リベラリズムの反対は、全体主義共産主義だ。

・日本では右派と左派(保革)対立が表面化していたため、リベラリズムへの価値の見直しが図られなかった。

・実際、GHQによる日本国憲法の起草に関しても、日本の代表的なリベラリストも加わっていた。日本国憲法にもこの自由・平等・公正がしっかり組み込まれている。

 

ノート3:新しいリベラリズムの台頭

・左派勢力の衰退とともに新たに出てきたのが、新リベラリズムである。

・新リベラリズムは世界的な動きである。インターネットを通じた相互接続権力により、例えば中東の独裁国家が次々と崩壊した。

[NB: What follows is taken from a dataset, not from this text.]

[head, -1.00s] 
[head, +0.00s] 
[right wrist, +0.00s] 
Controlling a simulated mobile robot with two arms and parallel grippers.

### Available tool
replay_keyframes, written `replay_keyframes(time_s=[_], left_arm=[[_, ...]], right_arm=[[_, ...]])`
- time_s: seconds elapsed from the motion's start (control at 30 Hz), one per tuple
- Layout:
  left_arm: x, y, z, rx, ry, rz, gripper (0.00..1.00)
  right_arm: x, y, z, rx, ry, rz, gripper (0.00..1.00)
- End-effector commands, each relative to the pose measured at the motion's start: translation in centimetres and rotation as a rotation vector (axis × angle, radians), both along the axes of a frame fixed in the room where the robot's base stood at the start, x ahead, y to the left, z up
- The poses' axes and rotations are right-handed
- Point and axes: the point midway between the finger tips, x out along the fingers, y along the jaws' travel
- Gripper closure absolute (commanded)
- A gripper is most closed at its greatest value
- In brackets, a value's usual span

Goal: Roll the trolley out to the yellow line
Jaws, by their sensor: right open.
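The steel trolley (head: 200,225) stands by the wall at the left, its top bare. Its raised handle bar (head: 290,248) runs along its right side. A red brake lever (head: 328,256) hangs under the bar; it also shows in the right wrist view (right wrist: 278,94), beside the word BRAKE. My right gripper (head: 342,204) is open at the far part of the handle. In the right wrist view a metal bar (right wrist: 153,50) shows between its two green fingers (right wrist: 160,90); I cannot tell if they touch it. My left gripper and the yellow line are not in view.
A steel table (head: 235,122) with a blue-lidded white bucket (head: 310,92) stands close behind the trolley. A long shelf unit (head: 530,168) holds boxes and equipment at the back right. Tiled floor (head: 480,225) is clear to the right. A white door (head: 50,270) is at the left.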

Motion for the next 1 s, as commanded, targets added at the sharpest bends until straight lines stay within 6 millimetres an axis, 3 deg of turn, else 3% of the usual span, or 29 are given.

・大学生を中心としたSEELDSが、政府の安保法案に反対するデモを行った。

・沖縄の世論:沖縄基地問題に対して、政府の政策を批判した。

丸山真男民主化マトリックスで言えば、個人のフェーズ(私化・自己)から民主化への流れに入った。

 

著者は護憲の立場を取っている。日本国憲法にはリベラリズムの大切にする価値観が入っていて、それを守るべきだという立場だ。だから政府の改憲派の、「アメリカによって作られた憲法だから」という理由が、改憲の議論としてはおかしいと感じている。一方で、9条の問題に関しては、ロールズの正義論が唱える「条件付きの平和主義」こそが、自由・平等を語る上で正当性のある形であるとも訴える。

 

自由・平等は素晴らしい価値観だ。誰も否定はしないと思う。ただ、それが金科玉条かといわれるとどうだろうか。やはり、人間にとって一番大切なのは命なのだよ。これが脅かされたら、自由も平等もない。確かに、日本のように平和で経済的に恵まれた国で、しかも美しいリベラリズムの価値観に従って生きてきた国の人間にとって、命を脅かされることは想定しにくい。でも、そうした価値観が育っていない発展途上国や、紛争地域では通用しない。自由を認めたら、自分の自由のために他人を殺すことがある。平等を達成するために、富の強奪が起こる。こうした地域では、こうした事が起きないように、多少不自由しても、不平等が残っていても、命が守られるなら、人々は躊躇無く軍事政権を支持するだろう。そういう国に対して、先進国が偉そうに自由・平等は素晴らしいといって、軍事政権とかを否定するのはちょっと違う気がする。

 

日本の置かれる環境はどっちかということ。命が奪われるかもしれないという危険性を感じれば、軍隊の強化が必要だ。憲法とくに9条を変えたい人はこの危険をすごく感じているのだろう。自由、平等の価値が壊れても、国に命を守ってもらいたいと切に願う人もいるはず。

 

ただ、自由・平等のためには、政府に命を守ってもらわなくてもいいという国もある。どっかの国は、憲法に「銃をもっていいよ。命を守るために。」と書いている。究極的に自由と平等に価値を置いている国だ。個人が自衛のために武装していい民主主義ってのもこの世にはある。我々もどんな国にしたいのか、それを決めないと憲法は変わらない。